You can see why Zoe Williams once wrote that, while watching one of Curtis's programmes, 'I kept thinking the dog was sitting on the remote. ...'

Now he has moved on to machines, but it starts with nature. 'In the 1960s, an idea penetrated deep into the public imagination that nature is a self–regulating ecosystem, there is a natural order,' Curtis says. 'The trouble is, it's not true–as many ecologists have shown, nature is never stable, it's always changing. But the idea took root and spread wider–people started to believe there is an underlying order to the entire world, to how society is structured. Everything became part of a system, like a computer; no more hierarchies, freedom for all, no class, no nation states.' What the series shows is how this idea spread into the heart of the modern world, from internet utopianism and dreams of democracy without leaders to visions of a new kind of stable global capitalism run by computers.
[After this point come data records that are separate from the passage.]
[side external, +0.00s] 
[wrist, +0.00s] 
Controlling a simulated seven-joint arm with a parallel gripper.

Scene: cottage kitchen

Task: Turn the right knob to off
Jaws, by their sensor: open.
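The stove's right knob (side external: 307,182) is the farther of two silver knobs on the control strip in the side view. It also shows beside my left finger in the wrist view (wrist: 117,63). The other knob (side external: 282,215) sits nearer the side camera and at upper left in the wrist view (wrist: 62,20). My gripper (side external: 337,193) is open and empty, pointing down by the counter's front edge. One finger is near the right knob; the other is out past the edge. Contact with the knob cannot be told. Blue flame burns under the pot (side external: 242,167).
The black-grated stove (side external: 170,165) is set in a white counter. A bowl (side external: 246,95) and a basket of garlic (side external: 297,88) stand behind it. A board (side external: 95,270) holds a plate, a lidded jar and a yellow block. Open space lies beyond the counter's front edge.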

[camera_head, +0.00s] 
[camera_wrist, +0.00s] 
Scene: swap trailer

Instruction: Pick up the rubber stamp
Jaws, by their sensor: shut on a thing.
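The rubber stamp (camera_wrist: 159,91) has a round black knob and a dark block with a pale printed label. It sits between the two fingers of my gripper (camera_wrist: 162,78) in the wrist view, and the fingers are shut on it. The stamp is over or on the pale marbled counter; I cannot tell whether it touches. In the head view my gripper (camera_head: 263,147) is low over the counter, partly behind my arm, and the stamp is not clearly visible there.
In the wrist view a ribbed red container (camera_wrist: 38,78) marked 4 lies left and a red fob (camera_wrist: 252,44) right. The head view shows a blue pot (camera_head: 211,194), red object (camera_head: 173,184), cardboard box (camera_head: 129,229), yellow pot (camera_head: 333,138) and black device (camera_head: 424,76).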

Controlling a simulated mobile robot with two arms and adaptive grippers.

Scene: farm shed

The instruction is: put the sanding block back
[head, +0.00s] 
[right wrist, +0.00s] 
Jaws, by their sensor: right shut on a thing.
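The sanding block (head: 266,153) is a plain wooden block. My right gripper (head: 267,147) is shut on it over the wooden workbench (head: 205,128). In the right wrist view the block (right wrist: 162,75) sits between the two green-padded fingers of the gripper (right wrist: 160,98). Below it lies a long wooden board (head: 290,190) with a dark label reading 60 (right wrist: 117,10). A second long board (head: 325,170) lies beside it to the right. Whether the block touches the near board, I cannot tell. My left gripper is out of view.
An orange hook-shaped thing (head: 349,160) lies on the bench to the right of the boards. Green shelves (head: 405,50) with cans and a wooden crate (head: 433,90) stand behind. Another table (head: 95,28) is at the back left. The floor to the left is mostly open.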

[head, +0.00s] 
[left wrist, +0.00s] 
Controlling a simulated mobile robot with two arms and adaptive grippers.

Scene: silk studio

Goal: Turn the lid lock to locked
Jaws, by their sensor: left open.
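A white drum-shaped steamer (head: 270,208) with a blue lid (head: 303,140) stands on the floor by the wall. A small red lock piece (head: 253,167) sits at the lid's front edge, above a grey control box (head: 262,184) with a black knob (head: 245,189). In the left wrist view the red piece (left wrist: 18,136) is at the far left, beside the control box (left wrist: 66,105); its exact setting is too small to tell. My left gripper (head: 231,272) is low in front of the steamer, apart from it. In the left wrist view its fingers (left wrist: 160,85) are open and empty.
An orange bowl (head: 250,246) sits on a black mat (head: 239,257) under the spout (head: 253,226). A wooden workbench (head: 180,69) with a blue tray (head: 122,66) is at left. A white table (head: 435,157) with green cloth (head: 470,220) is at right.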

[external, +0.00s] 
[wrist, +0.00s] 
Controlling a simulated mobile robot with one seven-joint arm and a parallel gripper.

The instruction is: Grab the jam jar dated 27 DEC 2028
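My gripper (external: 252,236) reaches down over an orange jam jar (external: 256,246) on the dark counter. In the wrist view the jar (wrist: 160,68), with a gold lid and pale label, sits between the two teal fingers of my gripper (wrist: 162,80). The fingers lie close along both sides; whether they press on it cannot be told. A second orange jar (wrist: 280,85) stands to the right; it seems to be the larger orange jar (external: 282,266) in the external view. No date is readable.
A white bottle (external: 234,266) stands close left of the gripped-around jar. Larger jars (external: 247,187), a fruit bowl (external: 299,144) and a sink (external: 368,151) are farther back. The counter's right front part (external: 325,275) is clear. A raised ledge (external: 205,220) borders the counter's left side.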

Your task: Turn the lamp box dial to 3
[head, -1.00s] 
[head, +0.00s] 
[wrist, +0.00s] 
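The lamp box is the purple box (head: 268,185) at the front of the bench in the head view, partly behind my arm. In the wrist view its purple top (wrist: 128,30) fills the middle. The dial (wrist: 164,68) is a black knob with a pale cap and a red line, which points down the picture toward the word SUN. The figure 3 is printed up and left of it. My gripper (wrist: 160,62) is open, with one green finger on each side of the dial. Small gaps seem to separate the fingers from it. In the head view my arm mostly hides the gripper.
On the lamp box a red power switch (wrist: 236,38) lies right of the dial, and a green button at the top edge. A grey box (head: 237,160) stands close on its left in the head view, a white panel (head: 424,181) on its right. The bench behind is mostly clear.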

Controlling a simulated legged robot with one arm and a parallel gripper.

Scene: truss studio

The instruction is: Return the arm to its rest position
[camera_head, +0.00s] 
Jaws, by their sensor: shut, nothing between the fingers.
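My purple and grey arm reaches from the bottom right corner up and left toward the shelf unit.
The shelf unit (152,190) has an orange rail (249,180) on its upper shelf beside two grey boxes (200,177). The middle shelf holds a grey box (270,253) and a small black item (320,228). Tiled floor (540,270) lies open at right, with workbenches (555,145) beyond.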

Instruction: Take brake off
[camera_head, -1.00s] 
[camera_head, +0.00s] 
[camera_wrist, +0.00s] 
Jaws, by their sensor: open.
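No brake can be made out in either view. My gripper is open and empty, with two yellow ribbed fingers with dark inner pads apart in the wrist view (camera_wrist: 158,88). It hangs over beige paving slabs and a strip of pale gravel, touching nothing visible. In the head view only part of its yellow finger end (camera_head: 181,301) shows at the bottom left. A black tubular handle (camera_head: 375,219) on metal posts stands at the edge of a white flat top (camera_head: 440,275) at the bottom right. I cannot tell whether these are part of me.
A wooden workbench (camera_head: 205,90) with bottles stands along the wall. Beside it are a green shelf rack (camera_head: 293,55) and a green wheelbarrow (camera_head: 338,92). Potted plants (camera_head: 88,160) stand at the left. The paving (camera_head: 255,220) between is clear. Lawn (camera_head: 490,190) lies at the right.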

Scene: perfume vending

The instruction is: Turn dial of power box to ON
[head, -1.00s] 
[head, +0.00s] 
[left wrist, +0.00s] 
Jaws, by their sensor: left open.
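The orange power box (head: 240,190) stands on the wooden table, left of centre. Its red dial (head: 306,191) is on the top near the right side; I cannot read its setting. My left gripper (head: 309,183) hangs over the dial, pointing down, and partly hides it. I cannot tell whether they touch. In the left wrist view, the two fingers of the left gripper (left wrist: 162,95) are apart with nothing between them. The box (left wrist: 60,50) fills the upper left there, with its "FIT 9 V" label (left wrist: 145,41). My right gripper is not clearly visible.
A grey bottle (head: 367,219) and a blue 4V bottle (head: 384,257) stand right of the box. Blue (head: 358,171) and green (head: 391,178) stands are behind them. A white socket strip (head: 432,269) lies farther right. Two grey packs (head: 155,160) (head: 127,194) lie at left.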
But we have paid a price for this: without realising it we, and our leaders, have given up the old progressive dreams of changing the world and instead become like managers–seeing ourselves as components in a system, and believing our duty is to help that system balance itself. Indeed, Curtis says, 'The underlying aim of the series is to make people aware that this has happened–and to try to recapture the optimistic potential of politics to change the world.'

The counterculture of the 1960s, the Californian hippies, took up the idea of the network society because they were disillusioned with politics and believed this alternative way of ordering the world was based on some natural order. So they formed communes that were non–hierarchical and self–regulating, disdaining politics and rejecting alliances. (Many of these hippy dropouts later took these ideas mainstream: they became the Silicon Valley entrepreneurs who decided that computers could liberate everyone and save the world.)...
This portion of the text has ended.